WHAT TO PRODUCE: Leaving out every picture, copy the lines of the data exactly, from the first through the line containing "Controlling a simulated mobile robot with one".

--- Begin MATERIAL SUPPLIED ---

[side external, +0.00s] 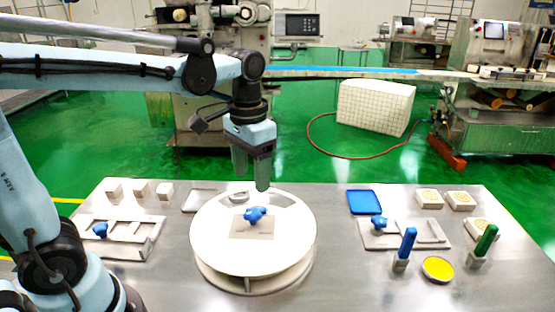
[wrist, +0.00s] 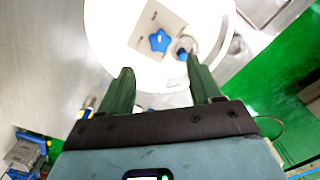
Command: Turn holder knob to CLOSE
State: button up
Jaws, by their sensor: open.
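A blue lobed knob (side external: 255,214) sits on a beige square plate (side external: 265,230) in the middle of a white round holder (side external: 215,240). The knob also shows in the wrist view (wrist: 159,41), just beyond my fingertips; the plate has small marks too small to read. My gripper (side external: 250,177) points down above the far part of the round holder, higher than the knob and apart from it. In the wrist view my gripper (wrist: 160,66) has its two dark fingers spread wide with nothing between them.
Flat plates with blue knobs stand left (side external: 100,230) and right (side external: 379,222). At right are a blue tray (side external: 364,202), a blue-handled tool (side external: 408,242), a green-handled tool (side external: 486,240) and a yellow dish (side external: 438,268). The metal table's front middle is clear.

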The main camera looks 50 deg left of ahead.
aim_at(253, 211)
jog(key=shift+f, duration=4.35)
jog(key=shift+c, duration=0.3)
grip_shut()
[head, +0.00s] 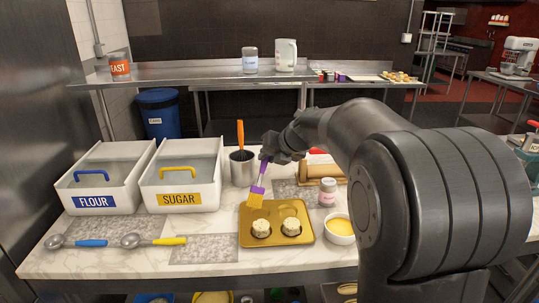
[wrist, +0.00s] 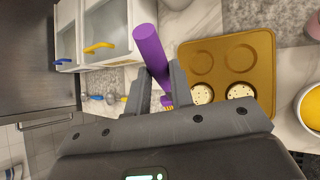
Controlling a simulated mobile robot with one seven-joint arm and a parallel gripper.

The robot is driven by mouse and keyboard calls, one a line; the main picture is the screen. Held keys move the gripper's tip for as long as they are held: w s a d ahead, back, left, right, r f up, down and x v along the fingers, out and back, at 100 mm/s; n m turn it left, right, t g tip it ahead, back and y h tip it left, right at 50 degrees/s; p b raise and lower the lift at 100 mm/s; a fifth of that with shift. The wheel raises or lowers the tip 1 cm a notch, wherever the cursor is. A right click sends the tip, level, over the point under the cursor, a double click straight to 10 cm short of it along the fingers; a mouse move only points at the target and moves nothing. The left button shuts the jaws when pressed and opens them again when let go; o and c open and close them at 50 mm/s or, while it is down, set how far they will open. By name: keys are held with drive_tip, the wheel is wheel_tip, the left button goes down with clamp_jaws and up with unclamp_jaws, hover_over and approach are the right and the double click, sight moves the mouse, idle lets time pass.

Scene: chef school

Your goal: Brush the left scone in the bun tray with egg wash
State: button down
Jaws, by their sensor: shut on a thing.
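The golden bun tray (head: 298,210) lies on the marble counter. The left scone (head: 261,228) and the right scone (head: 291,227) sit in its two front cups; the back cups look empty. My gripper (head: 268,155) is shut on a purple-handled pastry brush (head: 258,188). The brush hangs tilted with its yellow bristles down, above the tray's left edge near the left scone; I cannot tell if it touches. In the wrist view the purple handle (wrist: 150,52) is between my fingers. A white bowl of yellow egg wash (head: 340,227) stands right of the tray.
White flour (head: 97,200) and sugar (head: 180,198) bins stand at the left, with blue (head: 75,242) and yellow (head: 150,240) handled scoops before them. A metal pot (head: 242,170) with an orange-handled tool stands behind the tray. A small jar (head: 327,192) stands near its back right.

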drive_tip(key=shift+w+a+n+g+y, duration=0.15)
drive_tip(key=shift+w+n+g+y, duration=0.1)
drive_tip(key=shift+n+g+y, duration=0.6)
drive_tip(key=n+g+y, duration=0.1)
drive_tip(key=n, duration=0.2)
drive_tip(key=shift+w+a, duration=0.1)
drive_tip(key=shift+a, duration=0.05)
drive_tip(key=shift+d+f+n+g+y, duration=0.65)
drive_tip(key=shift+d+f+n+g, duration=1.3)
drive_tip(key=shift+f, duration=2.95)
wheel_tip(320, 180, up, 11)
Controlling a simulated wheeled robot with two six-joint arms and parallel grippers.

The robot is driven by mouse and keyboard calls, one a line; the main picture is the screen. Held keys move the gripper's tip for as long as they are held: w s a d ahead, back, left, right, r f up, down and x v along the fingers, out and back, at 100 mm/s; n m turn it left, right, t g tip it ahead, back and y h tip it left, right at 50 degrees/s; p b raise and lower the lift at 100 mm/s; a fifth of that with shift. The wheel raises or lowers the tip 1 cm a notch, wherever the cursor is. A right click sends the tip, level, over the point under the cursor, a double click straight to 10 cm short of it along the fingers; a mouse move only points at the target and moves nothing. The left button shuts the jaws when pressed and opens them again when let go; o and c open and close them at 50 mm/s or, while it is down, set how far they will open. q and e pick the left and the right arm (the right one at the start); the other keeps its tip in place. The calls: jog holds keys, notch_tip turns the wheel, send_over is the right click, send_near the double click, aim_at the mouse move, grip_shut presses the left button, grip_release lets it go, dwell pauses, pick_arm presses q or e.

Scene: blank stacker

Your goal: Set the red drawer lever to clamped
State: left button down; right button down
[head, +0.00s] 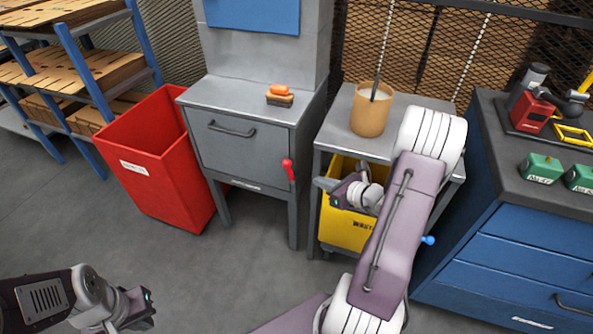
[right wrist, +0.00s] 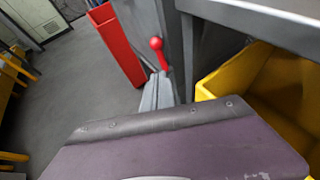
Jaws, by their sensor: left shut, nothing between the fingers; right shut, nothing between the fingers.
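The red lever (head: 288,169) is on the right front of the grey drawer cabinet (head: 243,150), beside the drawer front. Its knob end points up, with a slight tilt. In the right wrist view the lever (right wrist: 157,46) shows its round knob just beyond my fingertips. My right gripper (head: 320,183) is shut and empty, to the right of the lever and pointing towards it. In the wrist view the right gripper (right wrist: 157,88) has its fingers together; whether they touch the lever I cannot tell. My left gripper (head: 149,302) is shut and empty, low at the left over the floor.
A red bin (head: 150,160) stands left of the cabinet. A yellow waste bin (head: 345,229) sits under a grey side table (head: 337,130) holding a tan pot (head: 370,112). An orange-topped brush (head: 280,94) lies on the cabinet. A blue drawer bench (head: 520,250) stands at the right.

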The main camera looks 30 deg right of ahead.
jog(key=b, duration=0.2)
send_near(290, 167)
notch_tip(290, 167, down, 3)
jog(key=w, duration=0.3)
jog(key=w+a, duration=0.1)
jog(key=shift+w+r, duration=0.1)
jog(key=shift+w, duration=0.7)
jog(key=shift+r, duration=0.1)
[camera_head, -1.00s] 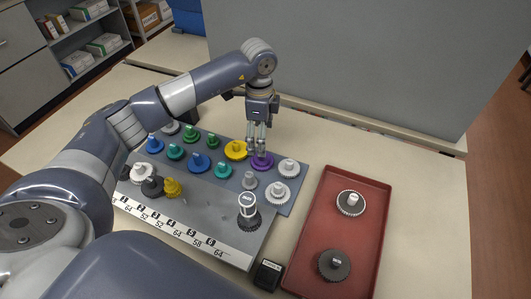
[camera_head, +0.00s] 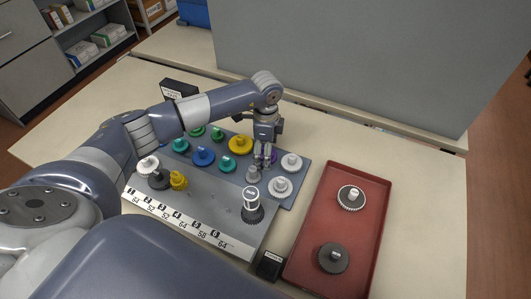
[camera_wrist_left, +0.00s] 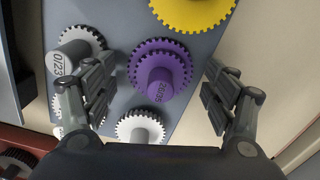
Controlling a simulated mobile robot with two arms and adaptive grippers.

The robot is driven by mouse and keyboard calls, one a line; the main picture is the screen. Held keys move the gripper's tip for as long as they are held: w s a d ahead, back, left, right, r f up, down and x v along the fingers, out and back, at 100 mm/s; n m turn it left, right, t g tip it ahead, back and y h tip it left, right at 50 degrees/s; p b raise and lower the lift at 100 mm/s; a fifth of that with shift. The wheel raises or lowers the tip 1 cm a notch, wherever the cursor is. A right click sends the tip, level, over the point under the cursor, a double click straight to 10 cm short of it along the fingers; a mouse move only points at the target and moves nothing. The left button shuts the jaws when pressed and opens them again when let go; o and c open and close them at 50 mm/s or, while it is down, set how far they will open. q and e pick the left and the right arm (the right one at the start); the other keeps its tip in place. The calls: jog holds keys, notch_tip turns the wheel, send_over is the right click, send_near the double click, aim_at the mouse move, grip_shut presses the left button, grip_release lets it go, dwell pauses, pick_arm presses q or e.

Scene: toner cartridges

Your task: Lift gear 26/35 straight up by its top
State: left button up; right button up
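The purple gear (camera_wrist_left: 150,60) with a short top hub shows in the left wrist view; its label ends in "/35", and the first digits are hard to read. My left gripper (camera_wrist_left: 160,95) is open, with one finger on each side of the gear and visible gaps between. In the head view my left gripper (camera_head: 264,165) points down over the gear panel and hides most of the purple gear (camera_head: 274,156). I cannot tell the fingertips' height against the hub. My right gripper is not in view.
A yellow gear (camera_wrist_left: 192,12), a grey gear (camera_wrist_left: 85,38) and a white gear (camera_wrist_left: 140,125) sit close around it. Other gears stand on the blue-grey panel (camera_head: 315,172). A red tray (camera_head: 327,215) holds two gears at the right.

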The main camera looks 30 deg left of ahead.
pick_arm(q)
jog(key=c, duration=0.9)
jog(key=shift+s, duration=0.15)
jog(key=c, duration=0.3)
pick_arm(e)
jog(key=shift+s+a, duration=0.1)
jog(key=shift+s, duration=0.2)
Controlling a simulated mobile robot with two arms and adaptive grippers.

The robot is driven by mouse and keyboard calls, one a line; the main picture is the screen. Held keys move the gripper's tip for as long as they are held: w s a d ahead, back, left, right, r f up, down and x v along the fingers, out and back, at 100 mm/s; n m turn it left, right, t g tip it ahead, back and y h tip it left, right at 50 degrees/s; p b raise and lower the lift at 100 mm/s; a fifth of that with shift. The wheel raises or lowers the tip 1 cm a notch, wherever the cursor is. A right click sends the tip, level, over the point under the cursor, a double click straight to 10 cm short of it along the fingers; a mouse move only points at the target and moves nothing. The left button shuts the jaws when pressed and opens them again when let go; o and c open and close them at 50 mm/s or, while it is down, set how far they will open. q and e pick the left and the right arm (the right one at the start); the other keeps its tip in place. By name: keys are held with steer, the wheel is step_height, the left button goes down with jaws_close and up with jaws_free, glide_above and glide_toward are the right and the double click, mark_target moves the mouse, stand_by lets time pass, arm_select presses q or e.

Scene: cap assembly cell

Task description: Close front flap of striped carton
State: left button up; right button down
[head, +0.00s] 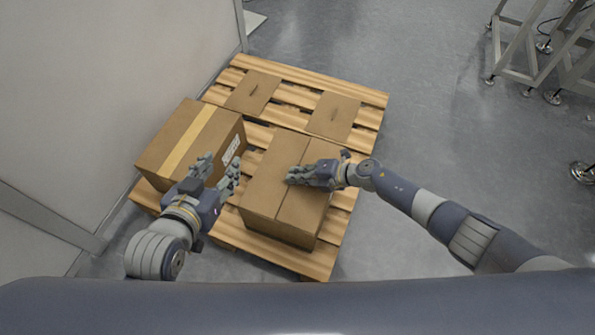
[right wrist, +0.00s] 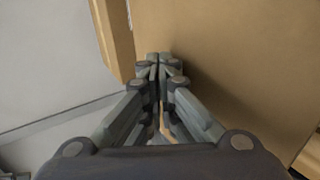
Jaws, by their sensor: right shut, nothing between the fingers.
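A brown carton (head: 290,190) without tape stands on the pallet's front right. Its top panels lie about flat, with a seam between them. My right gripper (head: 290,177) is shut and empty at this top, near the seam; I cannot tell whether it touches. In the right wrist view its closed fingertips (right wrist: 158,62) are in front of brown cardboard (right wrist: 225,55). A second carton (head: 172,160), with a light tape stripe and a white label, stands at the left with its top closed. My left gripper (head: 217,168) is open and empty, with fingers spread near this carton's front right corner.
The wooden pallet (head: 313,264) bears both cartons. Two flat cardboard pieces (head: 253,92) (head: 333,116) lie at its back. A pale wall (head: 90,90) is close on the left. A metal frame (head: 530,45) stands at the upper right. Grey floor (head: 430,120) right of the pallet is clear.

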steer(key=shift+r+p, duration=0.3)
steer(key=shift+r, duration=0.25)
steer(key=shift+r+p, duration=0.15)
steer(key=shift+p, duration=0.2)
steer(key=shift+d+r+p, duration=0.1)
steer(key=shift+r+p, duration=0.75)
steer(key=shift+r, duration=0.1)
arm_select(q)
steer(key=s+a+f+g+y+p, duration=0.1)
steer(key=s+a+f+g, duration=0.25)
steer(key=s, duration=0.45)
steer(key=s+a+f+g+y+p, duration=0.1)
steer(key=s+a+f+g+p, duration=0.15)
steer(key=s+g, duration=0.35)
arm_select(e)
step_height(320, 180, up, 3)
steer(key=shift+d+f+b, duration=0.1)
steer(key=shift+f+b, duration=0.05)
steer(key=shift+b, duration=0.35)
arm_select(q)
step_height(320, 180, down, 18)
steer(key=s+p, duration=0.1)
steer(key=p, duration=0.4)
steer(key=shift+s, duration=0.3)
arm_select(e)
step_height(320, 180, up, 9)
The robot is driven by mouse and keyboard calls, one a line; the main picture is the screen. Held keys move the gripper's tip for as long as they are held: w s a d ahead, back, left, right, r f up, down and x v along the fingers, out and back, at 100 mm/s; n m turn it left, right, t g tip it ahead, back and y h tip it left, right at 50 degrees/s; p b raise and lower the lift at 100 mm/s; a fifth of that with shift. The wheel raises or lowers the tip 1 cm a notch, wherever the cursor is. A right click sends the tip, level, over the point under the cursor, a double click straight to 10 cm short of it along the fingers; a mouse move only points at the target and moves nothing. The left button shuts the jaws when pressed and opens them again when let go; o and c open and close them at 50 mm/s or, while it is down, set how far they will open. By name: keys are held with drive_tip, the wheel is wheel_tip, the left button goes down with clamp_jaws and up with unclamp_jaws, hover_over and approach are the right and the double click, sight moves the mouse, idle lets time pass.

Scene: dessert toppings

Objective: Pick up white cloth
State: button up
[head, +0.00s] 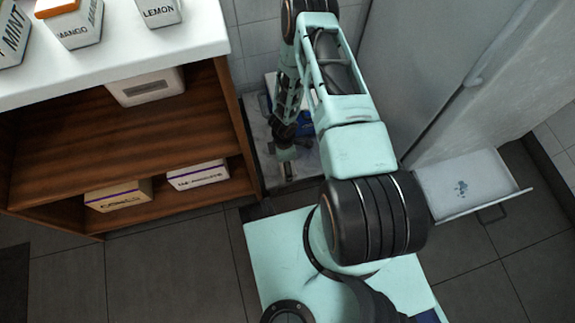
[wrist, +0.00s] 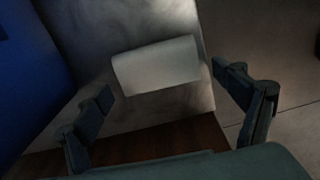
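The white cloth (wrist: 157,66) shows in the wrist view as a pale, roughly rectangular folded or rolled piece. It lies slightly tilted on a grey marble-like surface (wrist: 183,103). My gripper (wrist: 162,84) is open, with one finger on each side of the picture and the cloth ahead between them. Nothing is held, and the fingers appear apart from the cloth. In the head view my gripper (head: 285,152) points down into the gap beside the wooden shelf, over the marble-like surface. I cannot clearly make out the cloth there.
A blue object (wrist: 28,75) stands close on the left in the wrist view. The wooden shelf (head: 120,135) with boxes borders the gap on the left in the head view. A tall pale cabinet (head: 410,70) and an open drawer (head: 465,185) are on the right.

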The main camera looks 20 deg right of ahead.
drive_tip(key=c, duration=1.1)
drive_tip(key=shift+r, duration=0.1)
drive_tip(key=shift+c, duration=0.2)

--- End MATERIAL SUPPLIED ---

FULL OUTPUT:
[side external, +0.00s] 
[wrist, +0.00s] 
Command: Turn holder knob to CLOSE
State: button up
Jaws, by their sensor: open.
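A blue lobed knob (side external: 255,214) sits on a beige square plate (side external: 265,230) in the middle of a white round holder (side external: 215,240). The knob also shows in the wrist view (wrist: 159,41), just beyond my fingertips; the plate has small marks too small to read. My gripper (side external: 250,177) points down above the far part of the round holder, higher than the knob and apart from it. In the wrist view my gripper (wrist: 160,66) has its two dark fingers spread wide with nothing between them.
Flat plates with blue knobs stand left (side external: 100,230) and right (side external: 379,222). At right are a blue tray (side external: 364,202), a blue-handled tool (side external: 408,242), a green-handled tool (side external: 486,240) and a yellow dish (side external: 438,268). The metal table's front middle is clear.

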The main camera looks 50 deg left of ahead.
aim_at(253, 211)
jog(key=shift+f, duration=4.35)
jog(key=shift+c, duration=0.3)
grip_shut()
[head, +0.00s] 
[wrist, +0.00s] 
Controlling a simulated mobile robot with one seven-joint arm and a parallel gripper.

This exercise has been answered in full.